- From: Adam Barth <w3c@adambarth.com>
- Date: Sun, 8 Jun 2014 22:11:29 -0700
- To: Geoffrey Sneddon <foolistbar@googlemail.com>
- Cc: WHATWG <whatwg@whatwg.org>
In Blink's implementation, we actually use two additional tokenizer states for CDATA: CDATASectionRightSquareBracketState, CDATASectionDoubleRightSquareBracketState, Adam On Sun, Jun 8, 2014 at 6:24 PM, Geoffrey Sneddon <foolistbar@googlemail.com> wrote: > It would aid programmatic conversion of the spec, and confuse me when > reading the spec less thereby avoiding bugs like 25871, if these states > matched the model of the rest of the tokenizer. > > Thus I propose the bogus comment state becomes: > >> Consume the next input character: >> >> U+003E GREATER-THAN SIGN (>): >> >> Switch to the data state. Emit the comment token. >> >> U+0000 NULL: >> >> Append a U+FFFD REPLACEMENT CHARACTER character to the comment token's data. >> >> EOF: >> >> Switch to the data state. Emit the comment token. Reconsume the EOF character. >> >> Anything else: >> >> Append the current input character to the comment token's data. > > This also necessitates creating a new comment token prior to entering > the bogus comment state. > > The CDATA section state should become: > >> Consume the next input character: >> >> U+005D RIGHT SQUARE BRACKET (]): >> >> If the three characters starting from the current input character are U+005D RIGHT SQUARE BRACKET U+005D RIGHT SQUARE BRACKET U+003E GREATER-THAN SIGN (]]>), then consume those characters and switch to the data state. Otherwise, emit the current input character as a character token. >> >> EOF: >> >> Switch to the data state.
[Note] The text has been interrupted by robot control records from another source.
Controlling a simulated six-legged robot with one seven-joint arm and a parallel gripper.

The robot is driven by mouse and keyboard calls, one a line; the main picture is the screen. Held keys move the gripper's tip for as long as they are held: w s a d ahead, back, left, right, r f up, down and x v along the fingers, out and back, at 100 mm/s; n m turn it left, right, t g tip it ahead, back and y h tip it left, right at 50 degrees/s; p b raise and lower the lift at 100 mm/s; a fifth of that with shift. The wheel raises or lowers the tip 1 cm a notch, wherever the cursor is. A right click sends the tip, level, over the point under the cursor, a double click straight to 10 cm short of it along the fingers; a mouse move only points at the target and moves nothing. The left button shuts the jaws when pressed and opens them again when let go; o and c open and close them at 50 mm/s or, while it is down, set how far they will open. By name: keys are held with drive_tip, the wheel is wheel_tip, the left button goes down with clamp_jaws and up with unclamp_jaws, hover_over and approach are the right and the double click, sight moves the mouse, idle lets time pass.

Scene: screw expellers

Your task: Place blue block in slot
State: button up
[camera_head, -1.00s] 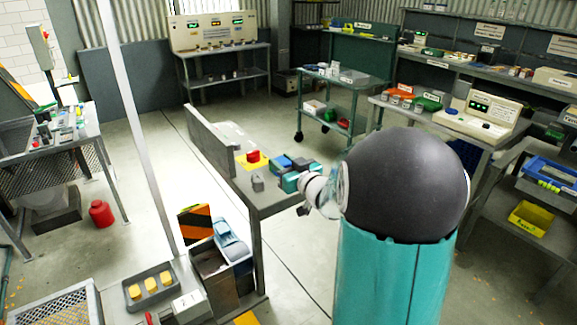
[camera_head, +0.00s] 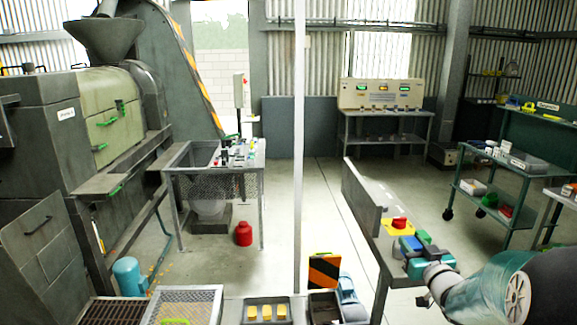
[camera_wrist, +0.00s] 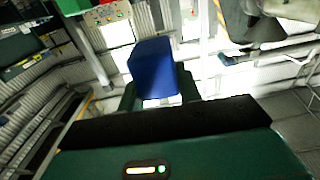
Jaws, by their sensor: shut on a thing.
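A blue block (camera_wrist: 152,68) is between the two dark green fingers of my gripper (camera_wrist: 158,92) in the wrist view. My gripper is shut on it, and the fingers hide its lower sides. In the head view my gripper (camera_head: 418,246) is at the lower right, over or beside the near part of a narrow grey bench. The blue block (camera_head: 411,243) shows there as a small blue patch, partly covered by the gripper. I cannot make out a slot for certain in either view.
A red button on a yellow base (camera_head: 399,225) sits on the bench, beside an upright grey panel (camera_head: 361,198). A tray with yellow blocks (camera_head: 267,302) lies at the bottom. A mesh table (camera_head: 214,185) and a large press (camera_head: 80,150) stand left. A thin pole (camera_head: 299,150) crosses the view.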

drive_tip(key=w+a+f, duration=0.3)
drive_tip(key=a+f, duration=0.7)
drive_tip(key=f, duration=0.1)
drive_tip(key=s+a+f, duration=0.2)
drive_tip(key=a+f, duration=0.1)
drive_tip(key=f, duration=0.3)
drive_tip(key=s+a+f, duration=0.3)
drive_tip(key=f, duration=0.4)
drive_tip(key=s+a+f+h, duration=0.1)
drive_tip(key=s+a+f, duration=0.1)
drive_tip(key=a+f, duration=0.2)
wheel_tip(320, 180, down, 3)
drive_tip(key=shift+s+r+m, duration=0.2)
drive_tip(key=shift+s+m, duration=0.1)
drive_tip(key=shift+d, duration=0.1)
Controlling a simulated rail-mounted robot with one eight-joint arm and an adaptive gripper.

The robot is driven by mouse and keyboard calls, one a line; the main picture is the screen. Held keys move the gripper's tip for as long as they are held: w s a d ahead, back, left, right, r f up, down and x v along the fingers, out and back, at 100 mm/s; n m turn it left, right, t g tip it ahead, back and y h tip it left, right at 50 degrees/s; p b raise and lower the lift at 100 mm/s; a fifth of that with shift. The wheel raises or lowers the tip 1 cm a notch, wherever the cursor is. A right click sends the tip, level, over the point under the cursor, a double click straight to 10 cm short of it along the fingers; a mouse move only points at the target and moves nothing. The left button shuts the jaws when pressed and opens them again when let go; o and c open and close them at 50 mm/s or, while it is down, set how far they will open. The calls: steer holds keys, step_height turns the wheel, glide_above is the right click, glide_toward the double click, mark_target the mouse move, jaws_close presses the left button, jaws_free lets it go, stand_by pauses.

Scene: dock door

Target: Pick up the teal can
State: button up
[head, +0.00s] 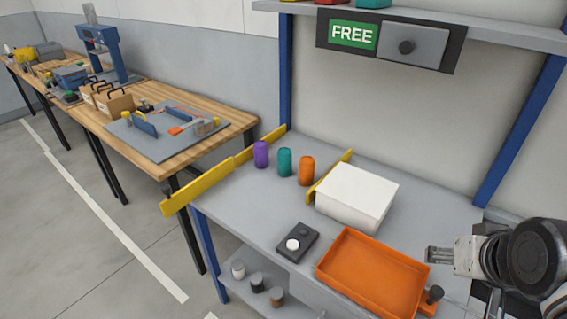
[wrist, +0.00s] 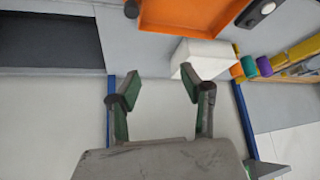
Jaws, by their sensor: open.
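The teal can (head: 284,161) stands upright on the grey workbench, between a purple can (head: 261,154) on its left and an orange can (head: 305,171) on its right. In the wrist view the teal can (wrist: 249,66) is small at the right, between the other two cans. My gripper (head: 438,255) is at the right edge of the bench in the head view, well away from the cans. In the wrist view my gripper (wrist: 160,83) has its two fingers spread apart with nothing between them.
A white box (head: 357,196) and an orange tray (head: 374,274) lie between my gripper and the cans. Yellow strips (head: 328,178) flank the cans. A dark block with two buttons (head: 297,243) sits in front. An upper shelf (head: 440,28) carries a FREE sign (head: 352,34).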

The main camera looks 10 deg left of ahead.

Reconsume the EOF character. >> >> Anything else: >> >> Append the current input character to the comment token's data. > > No changes are needed elsewhere for this. (There is no consistent style > for lookahead — and most cases are ASCII case-insensitive words — so I > went with what seems sane here!) > > /Geoffrey
Received on Monday, 9 June 2014 05:12:27 UTC